By Iris Samuels
On a Monday morning, the line for the Musée du Luxembourg stretched around the block. Patrons readily waited in the gloomy weather to see the new exhibit. Three days after the opening of Pissarro in Éragny, the art lovers of Paris flocked to be among the first to see the highly-anticipated retrospective.
While the Musée du Luxembourg is much smaller than some of Paris’s better-known museums, its history is grander than most. The museum was established in 1750 as the first public painting gallery in Paris. It displayed the king’s collection, including works by Titian and Leonardo Da Vinci.

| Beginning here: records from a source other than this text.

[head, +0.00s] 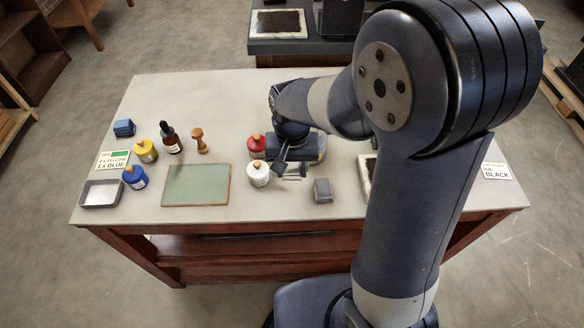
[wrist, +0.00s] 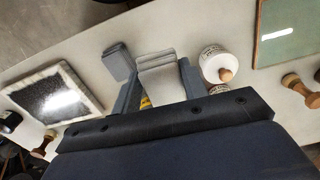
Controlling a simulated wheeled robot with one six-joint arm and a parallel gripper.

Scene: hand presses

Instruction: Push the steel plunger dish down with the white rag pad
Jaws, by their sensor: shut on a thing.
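My gripper (head: 283,166) is over the middle of the table, between the jars and a grey block. In the wrist view, its two fingers (wrist: 160,88) are shut on a pale, layered pad, the white rag pad (wrist: 157,66). The pad sticks out past the fingertips. I cannot make out the steel plunger dish in either view; my gripper and arm cover that part of the table. A small yellow patch shows beside the pad between the fingers, and I cannot tell what it belongs to. Whether the pad touches anything is hidden.
A white jar (head: 258,174) and a red jar (head: 257,147) stand close left of my gripper. The grey block (head: 323,190) is close on the right. A green board (head: 196,185) lies further left. A white-framed black slab (wrist: 55,92) lies on the other side.

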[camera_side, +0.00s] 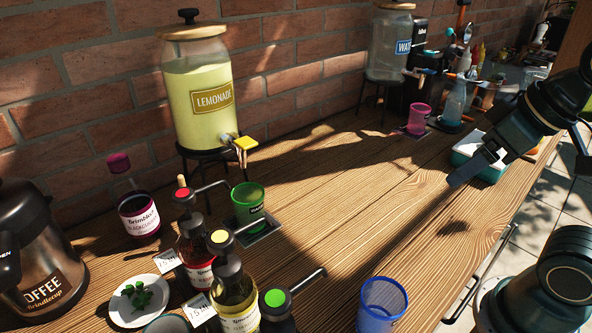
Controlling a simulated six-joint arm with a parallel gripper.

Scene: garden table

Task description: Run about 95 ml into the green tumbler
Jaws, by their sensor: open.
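The green tumbler (249,207) stands upright on a dark drip tray (262,235), below and slightly in front of the lemonade dispenser's tap. The lemonade dispenser (190,108) is a glass jar of pale yellow liquid on a dark stand. Its tap has a yellow lever (245,143). I see no stream under the tap, and the liquid level inside the tumbler cannot be made out. My gripper (462,178) is open and empty above the right side of the table, well apart from the tumbler and the tap.
Pump bottles (235,297) with red, yellow and green tops crowd the front left, nozzles sticking out rightward. A blue cup (381,305) stands at the front. A water dispenser (390,50) and pink cup (418,118) are at the back. The middle of the table is clear.

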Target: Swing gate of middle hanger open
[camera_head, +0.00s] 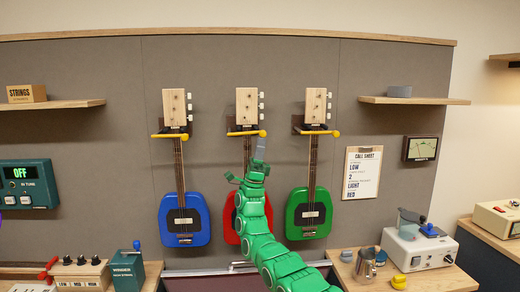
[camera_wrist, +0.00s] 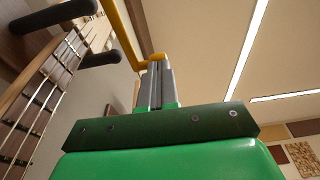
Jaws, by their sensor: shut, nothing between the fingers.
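The middle hanger (camera_head: 233,125) holds the red guitar (camera_head: 230,215) by its neck on the wall panel. Its yellow gate (camera_head: 233,134) lies across the front of the neck. In the wrist view, the gate (camera_wrist: 122,32) runs past the tips of the hanger's two black prongs (camera_wrist: 100,59) and appears closed. My gripper (camera_head: 261,136) is shut and empty, right of the red guitar's neck. In the wrist view, the fingertips (camera_wrist: 156,66) are at the gate's bent end; I cannot tell if they touch. My arm hides part of the red guitar's body.
A blue guitar (camera_head: 185,217) hangs to the left and a green guitar (camera_head: 309,212) to the right, each with a yellow gate across its neck. Shelves (camera_head: 414,100) flank them. A bench with a metal cup (camera_head: 365,265) and a white device (camera_head: 420,250) stands lower right.

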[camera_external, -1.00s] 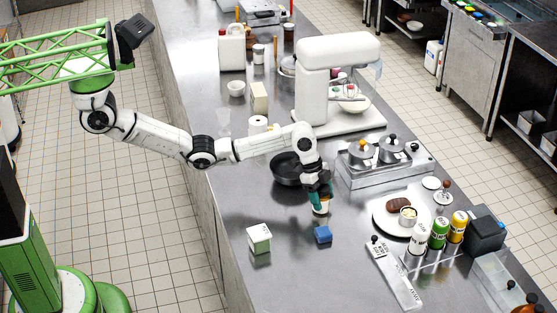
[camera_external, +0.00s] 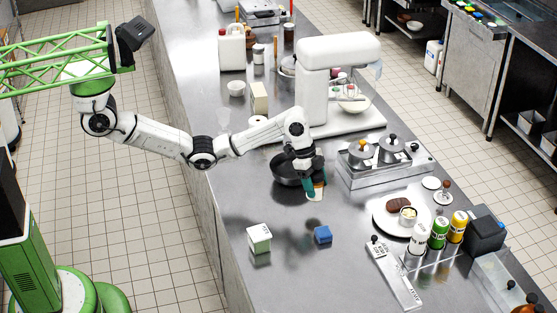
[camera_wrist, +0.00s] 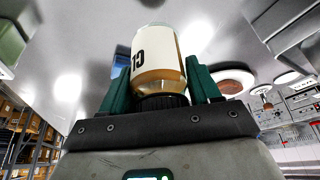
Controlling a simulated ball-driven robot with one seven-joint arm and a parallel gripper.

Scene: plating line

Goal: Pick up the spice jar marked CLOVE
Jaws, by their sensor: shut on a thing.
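My gripper (camera_external: 312,186) is shut on a small spice jar (camera_external: 316,195). In the wrist view the jar (camera_wrist: 158,62) sits between the two green fingers (camera_wrist: 160,92). It has a black lid at the gripper end, amber contents and a cream label. The visible letters look like CL, turned over; the rest of the word is out of sight around the side. In the external view the jar seems to hang above the steel counter, just right of the black pan (camera_external: 285,168).
A white box (camera_external: 259,239) and a blue block (camera_external: 323,235) stand in front. A stand mixer (camera_external: 335,55) is behind. To the right are a pot unit (camera_external: 385,165), a plate (camera_external: 383,222) and a rack with several bottles (camera_external: 438,235).

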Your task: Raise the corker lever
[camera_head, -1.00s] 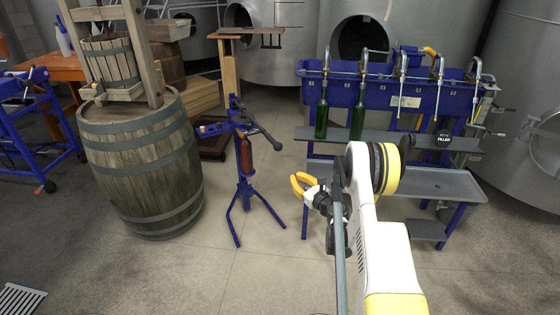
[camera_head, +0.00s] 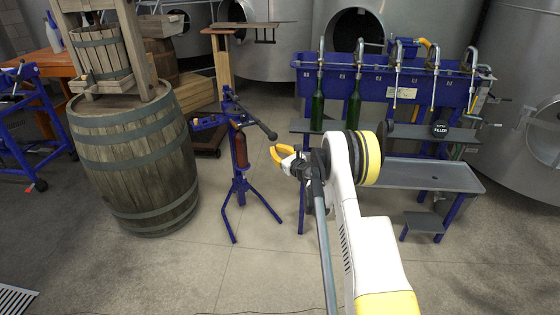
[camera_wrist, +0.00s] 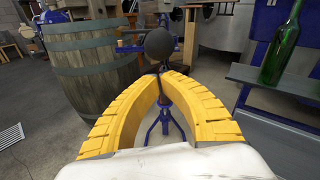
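The floor corker (camera_head: 238,150) is a blue tripod stand in the middle of the head view, with a dark reddish-brown bottle (camera_head: 240,150) upright in it. Its dark lever (camera_head: 254,120) slopes down to the right and ends in a black ball knob (camera_head: 271,134).
A wooden barrel (camera_head: 137,165) with a press on top stands left of the corker. A blue filler bench (camera_head: 375,84) with two green bottles (camera_head: 318,108) stands at the right, close to my arm. Steel tanks (camera_head: 435,25) line the back. The floor in front is clear.

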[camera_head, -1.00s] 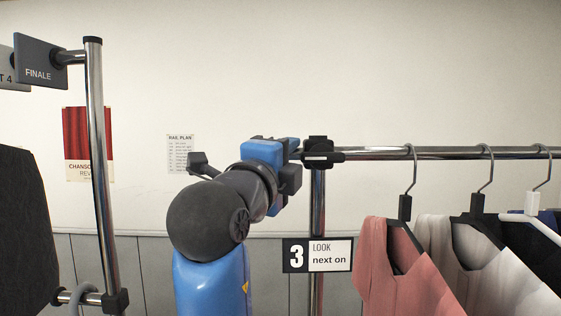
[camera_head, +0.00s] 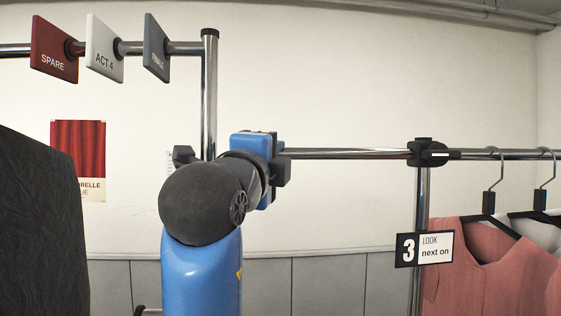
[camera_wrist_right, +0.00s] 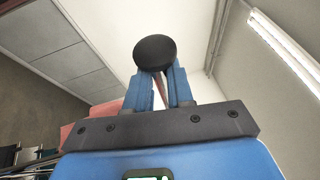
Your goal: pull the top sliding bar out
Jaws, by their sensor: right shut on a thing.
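The top sliding bar (camera_head: 345,153) is a chrome tube running level from the black clamp (camera_head: 428,153) on the rail post to my right gripper. A long bare length of it shows left of the clamp. My right gripper (camera_head: 275,153) is shut on the bar's outer end; the blue wrist and dark hand hide that end in the head view. In the right wrist view, the bar's round black end cap (camera_wrist_right: 155,52) sits at the blue fingertips, with a thin strip of bar between the fingers. My left gripper is not in view.
A sign "3 LOOK next on" (camera_head: 424,249) hangs on the rail post (camera_head: 421,205). A pink garment (camera_head: 480,270) hangs at right. Another chrome rack (camera_head: 209,95) with tags and a dark garment (camera_head: 40,220) stands at left, near my arm.

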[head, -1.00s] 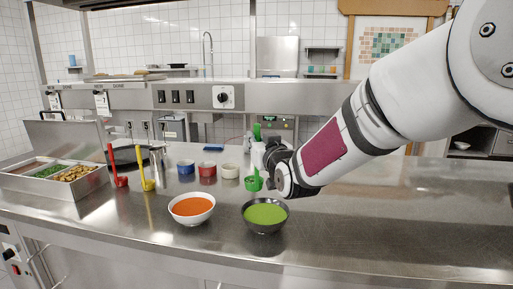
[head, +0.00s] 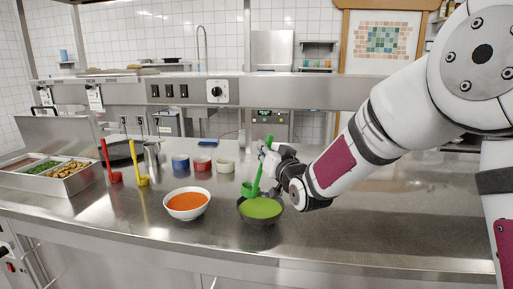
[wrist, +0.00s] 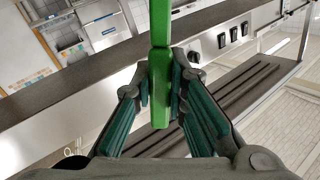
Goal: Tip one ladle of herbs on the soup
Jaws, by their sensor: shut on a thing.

The gallery’s next incarnation was as a center of contemporary art, between 1818 and 1937. It housed many up-and-coming artists of Paris, such as Monet, Cézanne and Renoir, who now adorn the walls of the city’s biggest museums – the Louvre, Musée d’Orsay and the Centre Pompidou.
Since 1979, the space has been home to visiting exhibits, which have paid homage to some of Europe’s best artists. The current one features paintings by Camille Pissarro, one of the leaders of Impressionism and pointillist art in the 19th century. The exhibit depicts Pissarro’s connection with Éragny, a village in northern Paris where he lived for the last two decades of his life.
Pissarro’s paintings are a poignant complement to the gardens just outside the building. They portray the natural environment of Éragny – tree-filled, pastoral and innocent. In the neighboring gardens the scene is similarly idyllic, as children frolic by the fountains, lovers enjoy the seclusion and runners take to the gravel paths. Just as Pissarro sought calm in the village of Éragny, so do Parisian seek a respite from the city’s hectic streets on these Left Bank grounds.
The Jardin du Luxembourg dates back to 1612, and has had many lives. According to Alan Riding, former European cultural correspondent for the New York Times, the Luxembourg palace, once home to kings and queens, was briefly turned into a prison after the French Revolution. During the Second World War, it served as the headquarters of the Luftwaffe. Now it is the home of the French Senate – a place for statecraft, formal meetings, and decadent dinners.
The latest change in the grounds’ never-ending evolution is a new metal fence erected around the palace. According to Riding, it was installed after the recent terror attacks rocked the city, as part of a concerted effort to defend Paris from the growing threat of terrorism.
The gardens mirror the city that had grown around them. Balancing the urbane and the natural, the elite and the plebeians, Paris is constantly adjusting to the changing world, while desperately clinging to the beauty and grandeur that have been its birthright for hundreds of years. Pissarro’s exhibit is a delicate reminder that even as guards armed with machine guns roam the city, and constant vigilance is in high demand, Paris will always remain a city where nature is shaped into high art.